# GIVEN REQUEST:
Copy each line holding the string "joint".

# EXCERPTED RECORDS:
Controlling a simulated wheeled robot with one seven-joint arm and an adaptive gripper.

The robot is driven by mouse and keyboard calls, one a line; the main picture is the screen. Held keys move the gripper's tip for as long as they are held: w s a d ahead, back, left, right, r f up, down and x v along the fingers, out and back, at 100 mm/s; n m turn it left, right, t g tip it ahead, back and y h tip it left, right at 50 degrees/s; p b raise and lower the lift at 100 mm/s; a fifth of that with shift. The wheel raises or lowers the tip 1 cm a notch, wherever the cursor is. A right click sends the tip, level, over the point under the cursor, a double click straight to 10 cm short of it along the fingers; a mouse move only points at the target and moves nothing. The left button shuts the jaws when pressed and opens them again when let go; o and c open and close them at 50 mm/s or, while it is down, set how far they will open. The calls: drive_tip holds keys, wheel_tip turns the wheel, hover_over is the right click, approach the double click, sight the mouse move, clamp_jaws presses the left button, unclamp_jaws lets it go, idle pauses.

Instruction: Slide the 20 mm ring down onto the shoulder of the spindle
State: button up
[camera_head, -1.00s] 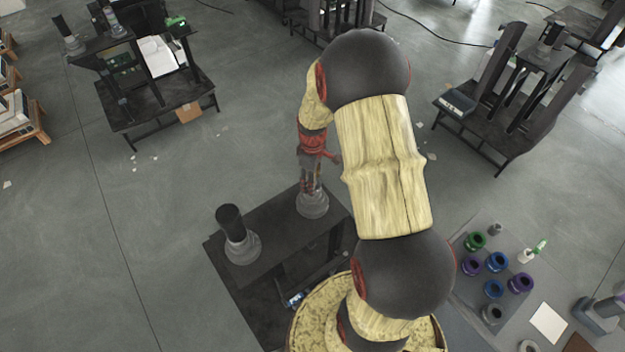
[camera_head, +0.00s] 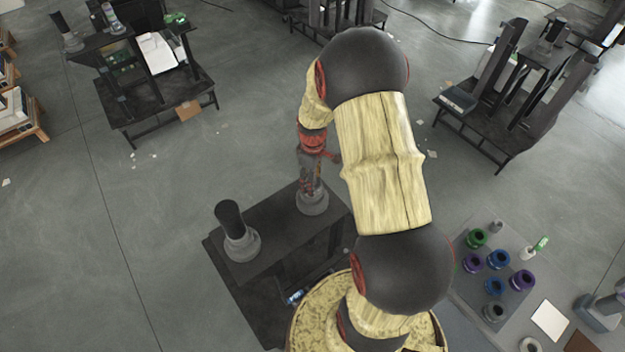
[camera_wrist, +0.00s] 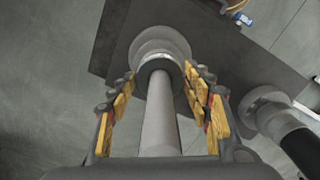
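The spindle (camera_wrist: 160,122) is a pale grey upright shaft that runs between my fingers in the wrist view. Its wider stepped foot (camera_wrist: 158,36) stands on the dark bench and also shows in the head view (camera_head: 312,203). A light grey ring-like collar (camera_wrist: 160,64) sits around the shaft low down, close above the foot. I cannot tell whether it touches the shoulder, which is hidden behind it. My gripper (camera_wrist: 160,74) straddles the shaft, yellow-padded fingers either side, tips close beside the collar. I cannot tell whether they touch it. In the head view my gripper (camera_head: 311,188) is over the foot.
A second spindle with a dark top (camera_head: 230,218) stands left on the same bench (camera_head: 275,235); it is close on the right in the wrist view (camera_wrist: 292,138). A grey side table (camera_head: 470,283) holds several coloured rings. Other benches stand farther off.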

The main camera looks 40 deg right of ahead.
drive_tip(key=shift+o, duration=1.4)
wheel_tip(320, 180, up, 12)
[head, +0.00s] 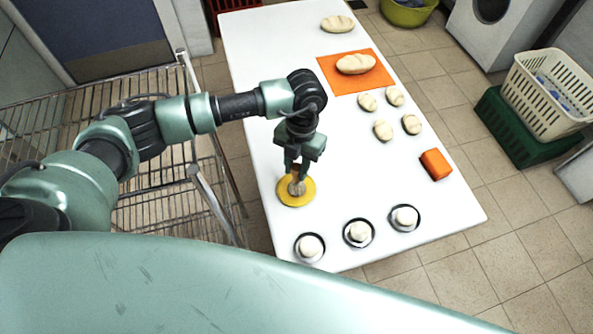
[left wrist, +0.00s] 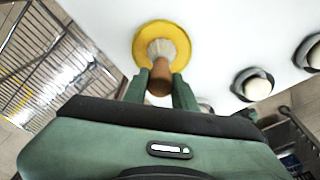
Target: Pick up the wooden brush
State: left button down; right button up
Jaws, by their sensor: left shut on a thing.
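The wooden brush (left wrist: 161,75) has a brown handle and pale bristles. In the left wrist view it points away from me, with its handle between the fingers of my left gripper (left wrist: 159,88). In the head view my left gripper (head: 297,172) points down and is shut on the brush (head: 297,187), whose bristle end shows over a round yellow disc (head: 286,199). The disc also shows in the left wrist view (left wrist: 143,42). I cannot tell whether the bristles touch the disc. My right gripper is not in view.
Three dark round dishes with pale pieces, one of them a dish (head: 372,243), stand at the table's near end. An orange block (head: 436,164) lies at the right edge. Several pale loaves and an orange mat (head: 378,80) lie further back. A wire rack (head: 160,211) stands left of the white table (head: 262,60).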

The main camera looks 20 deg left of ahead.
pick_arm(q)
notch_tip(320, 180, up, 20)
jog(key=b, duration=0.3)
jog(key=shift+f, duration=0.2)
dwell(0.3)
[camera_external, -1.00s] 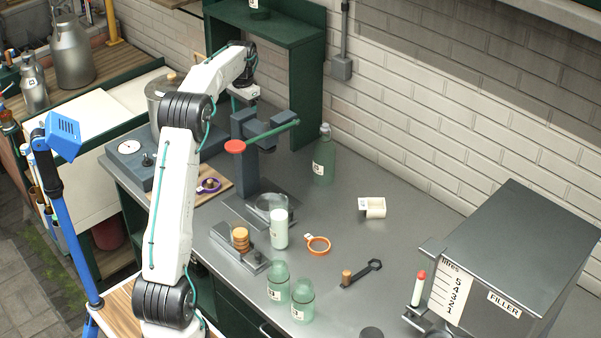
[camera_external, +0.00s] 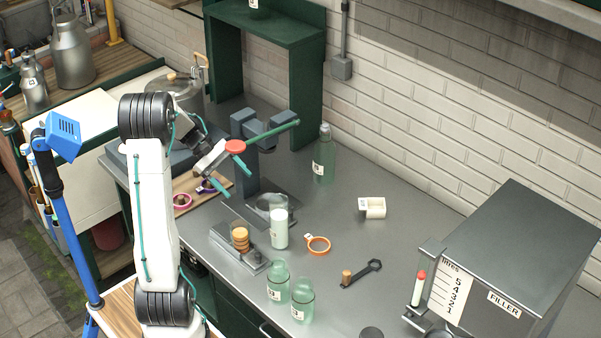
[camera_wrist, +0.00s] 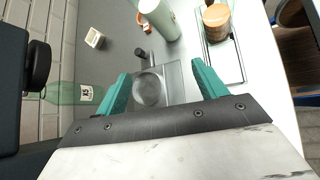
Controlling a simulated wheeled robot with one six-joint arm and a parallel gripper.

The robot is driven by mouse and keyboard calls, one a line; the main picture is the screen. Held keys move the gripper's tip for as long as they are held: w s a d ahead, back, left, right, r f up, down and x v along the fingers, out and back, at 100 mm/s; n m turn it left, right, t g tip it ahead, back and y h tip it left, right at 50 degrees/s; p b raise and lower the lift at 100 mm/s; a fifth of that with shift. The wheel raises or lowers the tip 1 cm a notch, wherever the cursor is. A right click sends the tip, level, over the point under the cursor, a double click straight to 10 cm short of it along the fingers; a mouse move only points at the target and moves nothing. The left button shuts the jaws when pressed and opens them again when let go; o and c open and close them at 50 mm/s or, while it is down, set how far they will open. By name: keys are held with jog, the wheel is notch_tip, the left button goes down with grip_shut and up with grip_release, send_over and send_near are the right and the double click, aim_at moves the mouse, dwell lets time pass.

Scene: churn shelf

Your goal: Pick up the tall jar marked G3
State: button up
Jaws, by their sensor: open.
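I cannot read a G3 mark on any jar. A tall green glass bottle (camera_external: 323,160) with a white label stands upright by the wall; in the wrist view its label (camera_wrist: 87,93) seems to read K5 or X5. A tall jar with white contents (camera_external: 279,229) stands in front of the press; a pale cylinder (camera_wrist: 160,18) in the wrist view looks like it. Two green labelled bottles (camera_external: 278,283) (camera_external: 302,301) stand near the front edge. My gripper (camera_external: 232,177) is open and empty beside the press, its teal fingers (camera_wrist: 162,72) apart above the press base.
The grey press (camera_external: 250,165) with its red-ended lever (camera_external: 270,134) is close to my gripper. A jar of tan discs (camera_external: 240,238), an orange ring (camera_external: 318,245), a wrench (camera_external: 362,275), a white holder (camera_external: 373,208) and the filler (camera_external: 510,260) occupy the counter. The back-right counter is mostly clear.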

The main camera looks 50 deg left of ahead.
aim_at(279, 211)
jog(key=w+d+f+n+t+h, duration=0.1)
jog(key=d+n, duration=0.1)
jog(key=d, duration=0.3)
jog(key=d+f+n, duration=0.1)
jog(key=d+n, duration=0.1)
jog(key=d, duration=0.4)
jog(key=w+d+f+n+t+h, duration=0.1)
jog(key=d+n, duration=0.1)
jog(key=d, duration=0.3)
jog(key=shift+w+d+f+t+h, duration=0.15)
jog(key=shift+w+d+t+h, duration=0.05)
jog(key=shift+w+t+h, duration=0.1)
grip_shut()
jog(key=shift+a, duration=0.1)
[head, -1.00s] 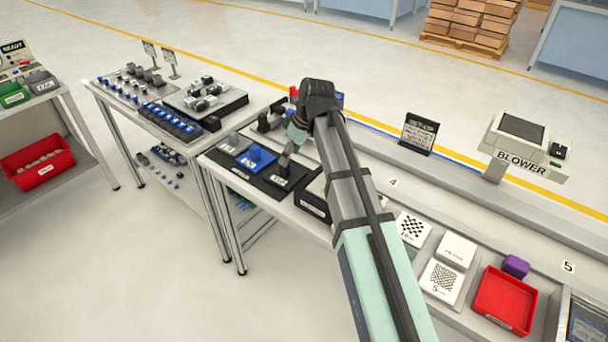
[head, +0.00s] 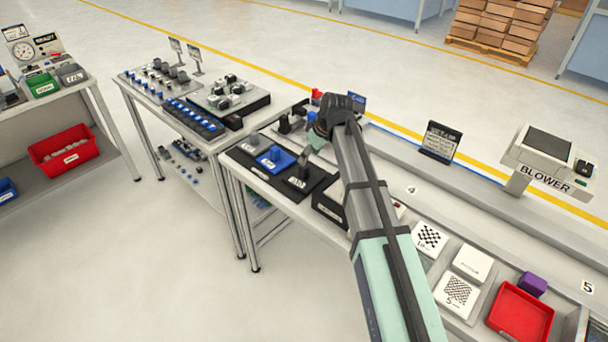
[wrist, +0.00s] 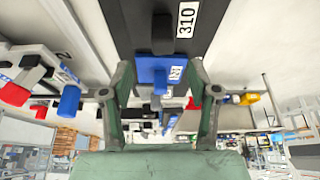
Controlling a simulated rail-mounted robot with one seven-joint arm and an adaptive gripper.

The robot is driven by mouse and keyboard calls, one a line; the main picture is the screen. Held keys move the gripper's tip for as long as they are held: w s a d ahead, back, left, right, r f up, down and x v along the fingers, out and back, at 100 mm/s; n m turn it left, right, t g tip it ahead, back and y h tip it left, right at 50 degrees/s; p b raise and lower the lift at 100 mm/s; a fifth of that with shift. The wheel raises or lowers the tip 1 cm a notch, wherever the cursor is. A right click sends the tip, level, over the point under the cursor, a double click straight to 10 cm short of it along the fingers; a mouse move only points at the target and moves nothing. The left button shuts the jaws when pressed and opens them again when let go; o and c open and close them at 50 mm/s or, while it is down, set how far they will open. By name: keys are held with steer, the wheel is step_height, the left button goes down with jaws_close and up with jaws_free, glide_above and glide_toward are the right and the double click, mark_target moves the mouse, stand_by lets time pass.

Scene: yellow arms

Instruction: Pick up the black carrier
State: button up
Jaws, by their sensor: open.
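In the head view a black carrier (head: 299,178) with an upright handle stands at the right end of a row on the near-left bench. A blue carrier (head: 274,158) and a grey one (head: 246,144) stand to its left. My gripper (head: 317,141) is just beyond and right of the black carrier, partly hidden by my arm. In the wrist view my gripper (wrist: 163,95) is open, with nothing visibly held. Between and above its fingers show a blue block (wrist: 160,72) and a black block (wrist: 162,33) on a dark surface labelled 310.
A black open box (head: 329,208) sits right of the carriers. Black fixtures (head: 287,122) stand behind them. White boxes (head: 472,262) and a red tray (head: 521,309) are farther right. A sign (head: 440,142) stands at the back of the bench.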

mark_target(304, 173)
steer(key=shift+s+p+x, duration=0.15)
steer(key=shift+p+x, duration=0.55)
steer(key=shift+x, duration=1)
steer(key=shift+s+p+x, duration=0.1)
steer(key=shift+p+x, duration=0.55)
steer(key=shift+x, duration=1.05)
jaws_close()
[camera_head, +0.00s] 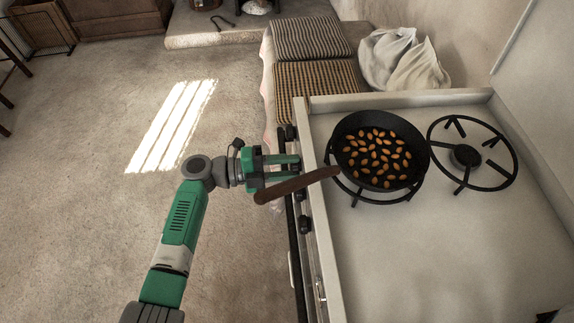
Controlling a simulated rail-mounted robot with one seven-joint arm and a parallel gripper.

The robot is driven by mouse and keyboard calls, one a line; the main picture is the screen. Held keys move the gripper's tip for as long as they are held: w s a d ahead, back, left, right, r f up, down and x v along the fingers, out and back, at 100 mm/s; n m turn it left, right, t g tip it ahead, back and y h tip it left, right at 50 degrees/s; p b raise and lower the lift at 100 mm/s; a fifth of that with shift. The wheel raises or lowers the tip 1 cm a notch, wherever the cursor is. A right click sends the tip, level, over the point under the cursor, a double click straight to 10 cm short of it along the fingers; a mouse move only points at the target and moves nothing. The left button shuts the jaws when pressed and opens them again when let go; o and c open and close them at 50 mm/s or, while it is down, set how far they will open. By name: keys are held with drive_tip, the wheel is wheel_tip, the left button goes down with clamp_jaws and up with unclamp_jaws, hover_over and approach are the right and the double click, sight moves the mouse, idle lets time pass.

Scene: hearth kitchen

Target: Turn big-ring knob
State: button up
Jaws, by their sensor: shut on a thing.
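My gripper (297,167) is at the stove's front panel, its two green fingers pointing right at the row of dark knobs. It is shut on a knob there, which the fingers and the pan handle mostly hide; how far it is turned cannot be told. A black pan (345,125) of almonds (378,155) sits on the left burner. Its brown wooden handle (315,177) sticks out over the front edge, across the lower finger in the picture. The ring burner (510,160) on the right is bare.
Other dark knobs show on the panel, one above my gripper (290,132) and one below (305,224). The stove top (440,250) is clear toward the bottom. Woven cushions (315,85) and a white cloth sack (403,60) lie beyond. The floor at left is open.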

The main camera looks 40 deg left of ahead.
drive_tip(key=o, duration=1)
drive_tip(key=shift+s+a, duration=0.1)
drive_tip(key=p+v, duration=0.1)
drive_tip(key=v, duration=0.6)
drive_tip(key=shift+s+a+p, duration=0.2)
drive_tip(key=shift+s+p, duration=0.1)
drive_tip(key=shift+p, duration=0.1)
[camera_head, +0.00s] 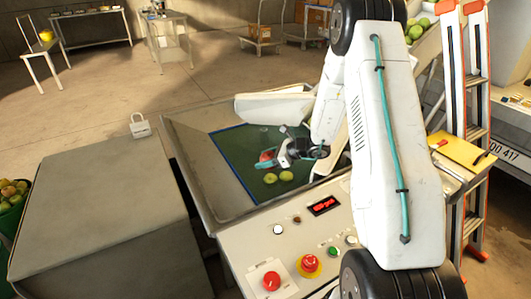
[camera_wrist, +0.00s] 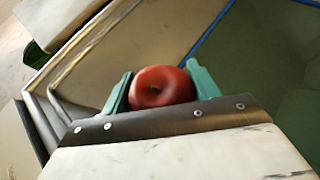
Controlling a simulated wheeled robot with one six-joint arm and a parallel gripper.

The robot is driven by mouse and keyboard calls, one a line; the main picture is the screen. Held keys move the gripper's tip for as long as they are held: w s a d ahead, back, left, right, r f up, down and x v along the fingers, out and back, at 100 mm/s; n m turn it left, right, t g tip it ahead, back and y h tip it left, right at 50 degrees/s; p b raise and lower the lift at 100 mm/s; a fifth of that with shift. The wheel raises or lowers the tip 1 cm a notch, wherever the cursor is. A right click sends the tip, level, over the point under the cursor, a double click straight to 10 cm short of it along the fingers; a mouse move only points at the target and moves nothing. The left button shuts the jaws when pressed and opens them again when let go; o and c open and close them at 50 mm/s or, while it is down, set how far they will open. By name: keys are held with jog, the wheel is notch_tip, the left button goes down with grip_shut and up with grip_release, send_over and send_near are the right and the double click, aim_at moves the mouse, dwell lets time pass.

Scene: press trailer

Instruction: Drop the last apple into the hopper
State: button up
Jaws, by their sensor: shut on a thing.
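A red apple (camera_wrist: 162,88) sits between the two teal fingers of my gripper (camera_wrist: 160,90) in the wrist view, and the gripper is shut on it. In the head view the red apple (camera_head: 267,156) shows at the end of my gripper (camera_head: 268,161), over the hopper. The hopper (camera_head: 190,130) is a wide metal tray with sloped walls and a green floor edged in blue. Two yellow-green apples (camera_head: 278,178) lie on the green floor just below my gripper. How high the held apple is above the floor is hard to tell.
A control panel (camera_head: 310,235) with red and green buttons and a red display stands in front of the hopper. A grey box-like block (camera_head: 100,215) with a padlock-shaped item (camera_head: 140,126) is at left. An orange ladder (camera_head: 468,110) stands at right.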

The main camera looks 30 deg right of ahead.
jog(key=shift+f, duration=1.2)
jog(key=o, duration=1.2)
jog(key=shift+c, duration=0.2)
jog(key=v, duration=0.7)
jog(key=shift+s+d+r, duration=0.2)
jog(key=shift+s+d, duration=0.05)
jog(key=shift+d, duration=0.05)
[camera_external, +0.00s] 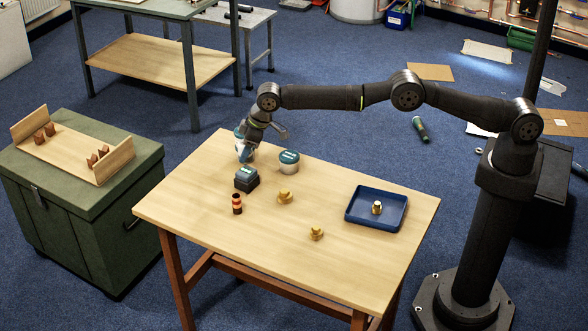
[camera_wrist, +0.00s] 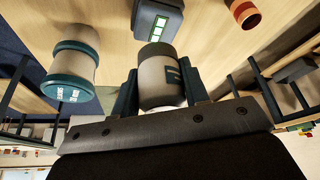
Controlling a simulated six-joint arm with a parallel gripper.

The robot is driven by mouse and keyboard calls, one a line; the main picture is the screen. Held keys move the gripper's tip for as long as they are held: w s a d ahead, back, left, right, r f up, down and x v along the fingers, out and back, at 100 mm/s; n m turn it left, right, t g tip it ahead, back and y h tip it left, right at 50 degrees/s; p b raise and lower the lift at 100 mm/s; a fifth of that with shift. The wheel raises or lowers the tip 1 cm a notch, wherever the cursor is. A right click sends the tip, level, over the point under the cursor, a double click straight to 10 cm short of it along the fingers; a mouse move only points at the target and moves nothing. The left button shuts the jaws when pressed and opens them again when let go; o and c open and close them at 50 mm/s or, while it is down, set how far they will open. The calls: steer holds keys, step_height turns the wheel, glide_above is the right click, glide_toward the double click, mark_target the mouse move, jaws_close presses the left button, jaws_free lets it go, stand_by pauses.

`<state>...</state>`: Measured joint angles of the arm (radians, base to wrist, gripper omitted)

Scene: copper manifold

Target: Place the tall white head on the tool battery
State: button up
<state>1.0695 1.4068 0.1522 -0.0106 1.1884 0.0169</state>
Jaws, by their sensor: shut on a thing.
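My gripper (camera_external: 246,150) is at the far left part of the table, behind the tool battery. In the external view the held head is largely hidden by the gripper. The tool battery (camera_external: 246,181) is a dark block with a teal-grey top on the table; it also shows in the wrist view (camera_wrist: 158,22), just beyond the held head.
Brass fittings (camera_external: 285,196) (camera_external: 316,233) lie mid-table. A blue tray (camera_external: 352,216) holding a brass piece is at right. The front-left tabletop is clear.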

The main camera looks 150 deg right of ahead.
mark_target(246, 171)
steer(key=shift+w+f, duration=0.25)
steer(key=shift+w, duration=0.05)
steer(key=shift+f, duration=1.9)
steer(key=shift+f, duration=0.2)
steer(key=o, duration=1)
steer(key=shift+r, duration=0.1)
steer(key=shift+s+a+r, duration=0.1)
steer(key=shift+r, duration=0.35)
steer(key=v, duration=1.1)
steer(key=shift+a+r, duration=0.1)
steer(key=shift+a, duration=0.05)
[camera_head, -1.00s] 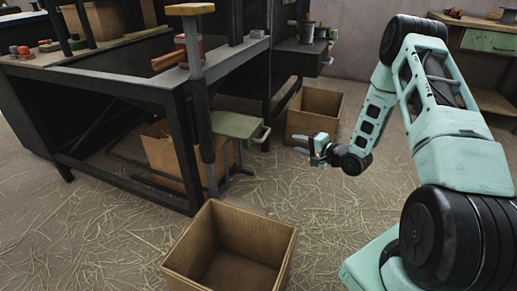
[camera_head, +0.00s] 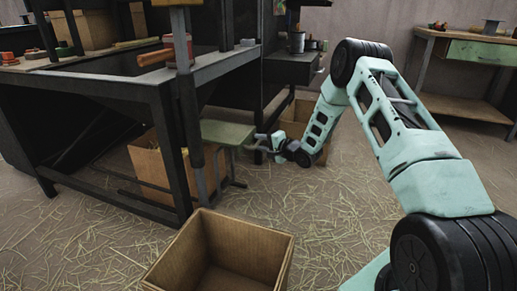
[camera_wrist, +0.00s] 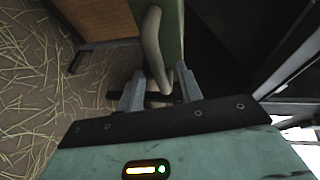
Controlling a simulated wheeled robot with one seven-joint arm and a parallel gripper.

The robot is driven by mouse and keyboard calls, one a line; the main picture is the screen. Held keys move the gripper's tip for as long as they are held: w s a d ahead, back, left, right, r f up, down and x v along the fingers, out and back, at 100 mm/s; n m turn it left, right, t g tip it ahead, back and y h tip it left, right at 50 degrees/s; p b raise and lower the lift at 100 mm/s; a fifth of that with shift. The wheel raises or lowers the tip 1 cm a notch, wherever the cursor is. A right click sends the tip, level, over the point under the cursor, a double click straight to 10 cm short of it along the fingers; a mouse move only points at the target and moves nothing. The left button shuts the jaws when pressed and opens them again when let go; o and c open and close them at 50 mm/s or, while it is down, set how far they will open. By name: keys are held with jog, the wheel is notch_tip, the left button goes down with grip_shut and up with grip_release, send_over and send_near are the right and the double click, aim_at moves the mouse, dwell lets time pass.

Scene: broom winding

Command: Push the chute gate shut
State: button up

# ANSWER FOR THIS EXERCISE:
Controlling a simulated wheeled robot with one seven-joint arm and an adaptive gripper.
Controlling a simulated wheeled robot with one six-joint arm and a parallel gripper.
Controlling a simulated rail-mounted robot with one seven-joint arm and an adaptive gripper.
Controlling a simulated rail-mounted robot with one seven-joint arm and a parallel gripper.
Controlling a simulated wheeled robot with one six-joint arm and a parallel gripper.
Controlling a simulated six-joint arm with a parallel gripper.
`<state>...</state>`: Measured joint angles of the arm (radians, base to wrist, gripper omitted)
Controlling a simulated wheeled robot with one seven-joint arm and a parallel gripper.

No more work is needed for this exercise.